→ GIVEN TASK
Verbatim output of all the material below is required.

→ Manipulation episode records
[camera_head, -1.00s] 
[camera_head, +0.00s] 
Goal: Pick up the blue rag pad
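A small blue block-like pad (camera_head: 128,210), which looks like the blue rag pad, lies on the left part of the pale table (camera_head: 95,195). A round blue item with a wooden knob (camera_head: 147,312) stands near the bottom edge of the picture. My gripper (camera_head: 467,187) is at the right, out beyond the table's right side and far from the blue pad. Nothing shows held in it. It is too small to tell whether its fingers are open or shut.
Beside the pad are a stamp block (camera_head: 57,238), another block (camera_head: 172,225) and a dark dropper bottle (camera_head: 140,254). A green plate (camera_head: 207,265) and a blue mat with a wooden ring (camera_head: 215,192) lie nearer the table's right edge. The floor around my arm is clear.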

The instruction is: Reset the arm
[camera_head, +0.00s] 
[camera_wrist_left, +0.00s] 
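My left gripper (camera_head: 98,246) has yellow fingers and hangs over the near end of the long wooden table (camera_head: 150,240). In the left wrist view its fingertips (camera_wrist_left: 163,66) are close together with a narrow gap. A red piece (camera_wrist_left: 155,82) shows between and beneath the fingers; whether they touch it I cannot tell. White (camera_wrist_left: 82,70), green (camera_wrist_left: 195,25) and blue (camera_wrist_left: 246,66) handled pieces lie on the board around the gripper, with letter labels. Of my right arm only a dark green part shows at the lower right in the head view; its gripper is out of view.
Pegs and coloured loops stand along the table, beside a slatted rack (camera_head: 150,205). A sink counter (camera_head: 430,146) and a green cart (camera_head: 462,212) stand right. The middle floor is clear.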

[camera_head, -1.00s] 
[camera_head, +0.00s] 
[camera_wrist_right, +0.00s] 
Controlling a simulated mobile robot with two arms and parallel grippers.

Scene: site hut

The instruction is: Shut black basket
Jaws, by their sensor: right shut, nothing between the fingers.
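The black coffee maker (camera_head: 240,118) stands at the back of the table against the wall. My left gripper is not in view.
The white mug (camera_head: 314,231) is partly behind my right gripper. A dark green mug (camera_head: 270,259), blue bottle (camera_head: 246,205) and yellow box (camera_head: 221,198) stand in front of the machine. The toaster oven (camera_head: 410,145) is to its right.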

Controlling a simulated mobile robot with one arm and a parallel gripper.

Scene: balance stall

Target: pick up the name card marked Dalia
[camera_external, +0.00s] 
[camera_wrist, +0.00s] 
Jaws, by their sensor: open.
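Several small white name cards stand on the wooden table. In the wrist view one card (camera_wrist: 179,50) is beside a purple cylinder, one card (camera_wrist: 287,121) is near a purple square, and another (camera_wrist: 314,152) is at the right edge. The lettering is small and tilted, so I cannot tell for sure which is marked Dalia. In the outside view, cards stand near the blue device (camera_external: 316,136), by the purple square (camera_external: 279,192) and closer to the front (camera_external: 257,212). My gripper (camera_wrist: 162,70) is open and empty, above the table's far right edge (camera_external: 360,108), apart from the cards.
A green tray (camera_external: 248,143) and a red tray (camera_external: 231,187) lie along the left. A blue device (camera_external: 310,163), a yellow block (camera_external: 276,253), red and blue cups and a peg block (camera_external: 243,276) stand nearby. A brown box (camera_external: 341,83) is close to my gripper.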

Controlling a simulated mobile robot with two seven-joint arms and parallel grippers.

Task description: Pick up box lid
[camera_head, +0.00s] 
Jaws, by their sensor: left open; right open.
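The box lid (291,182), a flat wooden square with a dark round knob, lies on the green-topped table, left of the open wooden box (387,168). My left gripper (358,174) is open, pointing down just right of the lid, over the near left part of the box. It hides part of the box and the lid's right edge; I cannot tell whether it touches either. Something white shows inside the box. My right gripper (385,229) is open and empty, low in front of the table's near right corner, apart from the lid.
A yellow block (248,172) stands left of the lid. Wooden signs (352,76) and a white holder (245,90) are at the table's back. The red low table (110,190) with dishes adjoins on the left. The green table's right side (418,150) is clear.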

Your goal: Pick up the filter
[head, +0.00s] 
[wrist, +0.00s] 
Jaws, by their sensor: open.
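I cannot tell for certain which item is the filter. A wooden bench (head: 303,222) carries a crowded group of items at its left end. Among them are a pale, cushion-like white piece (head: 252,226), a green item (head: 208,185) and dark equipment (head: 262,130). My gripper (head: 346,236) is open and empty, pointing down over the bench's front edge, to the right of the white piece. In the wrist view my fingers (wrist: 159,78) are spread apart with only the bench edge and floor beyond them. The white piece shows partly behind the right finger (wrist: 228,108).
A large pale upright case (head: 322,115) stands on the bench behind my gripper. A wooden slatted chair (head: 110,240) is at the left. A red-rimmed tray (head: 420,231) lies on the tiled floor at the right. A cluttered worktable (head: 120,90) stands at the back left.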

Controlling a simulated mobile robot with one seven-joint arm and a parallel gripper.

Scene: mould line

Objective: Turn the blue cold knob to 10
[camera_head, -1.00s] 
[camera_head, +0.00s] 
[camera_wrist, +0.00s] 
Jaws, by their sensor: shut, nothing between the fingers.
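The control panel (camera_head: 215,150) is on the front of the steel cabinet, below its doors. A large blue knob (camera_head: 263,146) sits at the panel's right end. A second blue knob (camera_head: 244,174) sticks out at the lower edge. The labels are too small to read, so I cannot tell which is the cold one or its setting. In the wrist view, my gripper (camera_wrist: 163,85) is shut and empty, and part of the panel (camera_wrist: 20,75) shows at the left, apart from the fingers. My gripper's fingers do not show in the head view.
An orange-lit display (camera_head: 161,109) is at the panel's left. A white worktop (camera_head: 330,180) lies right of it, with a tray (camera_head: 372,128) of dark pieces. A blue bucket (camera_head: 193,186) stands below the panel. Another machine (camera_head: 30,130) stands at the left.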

→ REPLY TO THE TASK
[camera_head, -1.00s] 
[camera_head, +0.00s] 
Goal: Pick up the blue rag pad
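A small blue block-like pad (camera_head: 128,210), which looks like the blue rag pad, lies on the left part of the pale table (camera_head: 95,195). A round blue item with a wooden knob (camera_head: 147,312) stands near the bottom edge of the picture. My gripper (camera_head: 467,187) is at the right, out beyond the table's right side and far from the blue pad. Nothing shows held in it. It is too small to tell whether its fingers are open or shut.
Beside the pad are a stamp block (camera_head: 57,238), another block (camera_head: 172,225) and a dark dropper bottle (camera_head: 140,254). A green plate (camera_head: 207,265) and a blue mat with a wooden ring (camera_head: 215,192) lie nearer the table's right edge. The floor around my arm is clear.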

The instruction is: Reset the arm
[camera_head, +0.00s] 
[camera_wrist_left, +0.00s] 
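My left gripper (camera_head: 98,246) has yellow fingers and hangs over the near end of the long wooden table (camera_head: 150,240). In the left wrist view its fingertips (camera_wrist_left: 163,66) are close together with a narrow gap. A red piece (camera_wrist_left: 155,82) shows between and beneath the fingers; whether they touch it I cannot tell. White (camera_wrist_left: 82,70), green (camera_wrist_left: 195,25) and blue (camera_wrist_left: 246,66) handled pieces lie on the board around the gripper, with letter labels. Of my right arm only a dark green part shows at the lower right in the head view; its gripper is out of view.
Pegs and coloured loops stand along the table, beside a slatted rack (camera_head: 150,205). A sink counter (camera_head: 430,146) and a green cart (camera_head: 462,212) stand right. The middle floor is clear.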

[camera_head, -1.00s] 
[camera_head, +0.00s] 
[camera_wrist_right, +0.00s] 
Controlling a simulated mobile robot with two arms and parallel grippers.

Scene: site hut

The instruction is: Shut black basket
Jaws, by their sensor: right shut, nothing between the fingers.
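The black coffee maker (camera_head: 240,118) stands at the back of the table against the wall. My left gripper is not in view.
The white mug (camera_head: 314,231) is partly behind my right gripper. A dark green mug (camera_head: 270,259), blue bottle (camera_head: 246,205) and yellow box (camera_head: 221,198) stand in front of the machine. The toaster oven (camera_head: 410,145) is to its right.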

Controlling a simulated mobile robot with one arm and a parallel gripper.

Scene: balance stall

Target: pick up the name card marked Dalia
[camera_external, +0.00s] 
[camera_wrist, +0.00s] 
Jaws, by their sensor: open.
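Several small white name cards stand on the wooden table. In the wrist view one card (camera_wrist: 179,50) is beside a purple cylinder, one card (camera_wrist: 287,121) is near a purple square, and another (camera_wrist: 314,152) is at the right edge. The lettering is small and tilted, so I cannot tell for sure which is marked Dalia. In the outside view, cards stand near the blue device (camera_external: 316,136), by the purple square (camera_external: 279,192) and closer to the front (camera_external: 257,212). My gripper (camera_wrist: 162,70) is open and empty, above the table's far right edge (camera_external: 360,108), apart from the cards.
A green tray (camera_external: 248,143) and a red tray (camera_external: 231,187) lie along the left. A blue device (camera_external: 310,163), a yellow block (camera_external: 276,253), red and blue cups and a peg block (camera_external: 243,276) stand nearby. A brown box (camera_external: 341,83) is close to my gripper.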

Controlling a simulated mobile robot with two seven-joint arms and parallel grippers.

Task description: Pick up box lid
[camera_head, +0.00s] 
Jaws, by their sensor: left open; right open.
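The box lid (291,182), a flat wooden square with a dark round knob, lies on the green-topped table, left of the open wooden box (387,168). My left gripper (358,174) is open, pointing down just right of the lid, over the near left part of the box. It hides part of the box and the lid's right edge; I cannot tell whether it touches either. Something white shows inside the box. My right gripper (385,229) is open and empty, low in front of the table's near right corner, apart from the lid.
A yellow block (248,172) stands left of the lid. Wooden signs (352,76) and a white holder (245,90) are at the table's back. The red low table (110,190) with dishes adjoins on the left. The green table's right side (418,150) is clear.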

Your goal: Pick up the filter
[head, +0.00s] 
[wrist, +0.00s] 
Jaws, by their sensor: open.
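I cannot tell for certain which item is the filter. A wooden bench (head: 303,222) carries a crowded group of items at its left end. Among them are a pale, cushion-like white piece (head: 252,226), a green item (head: 208,185) and dark equipment (head: 262,130). My gripper (head: 346,236) is open and empty, pointing down over the bench's front edge, to the right of the white piece. In the wrist view my fingers (wrist: 159,78) are spread apart with only the bench edge and floor beyond them. The white piece shows partly behind the right finger (wrist: 228,108).
A large pale upright case (head: 322,115) stands on the bench behind my gripper. A wooden slatted chair (head: 110,240) is at the left. A red-rimmed tray (head: 420,231) lies on the tiled floor at the right. A cluttered worktable (head: 120,90) stands at the back left.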

Controlling a simulated mobile robot with one seven-joint arm and a parallel gripper.

Scene: mould line

Objective: Turn the blue cold knob to 10
[camera_head, -1.00s] 
[camera_head, +0.00s] 
[camera_wrist, +0.00s] 
Jaws, by their sensor: shut, nothing between the fingers.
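The control panel (camera_head: 215,150) is on the front of the steel cabinet, below its doors. A large blue knob (camera_head: 263,146) sits at the panel's right end. A second blue knob (camera_head: 244,174) sticks out at the lower edge. The labels are too small to read, so I cannot tell which is the cold one or its setting. In the wrist view, my gripper (camera_wrist: 163,85) is shut and empty, and part of the panel (camera_wrist: 20,75) shows at the left, apart from the fingers. My gripper's fingers do not show in the head view.
An orange-lit display (camera_head: 161,109) is at the panel's left. A white worktop (camera_head: 330,180) lies right of it, with a tray (camera_head: 372,128) of dark pieces. A blue bucket (camera_head: 193,186) stands below the panel. Another machine (camera_head: 30,130) stands at the left.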

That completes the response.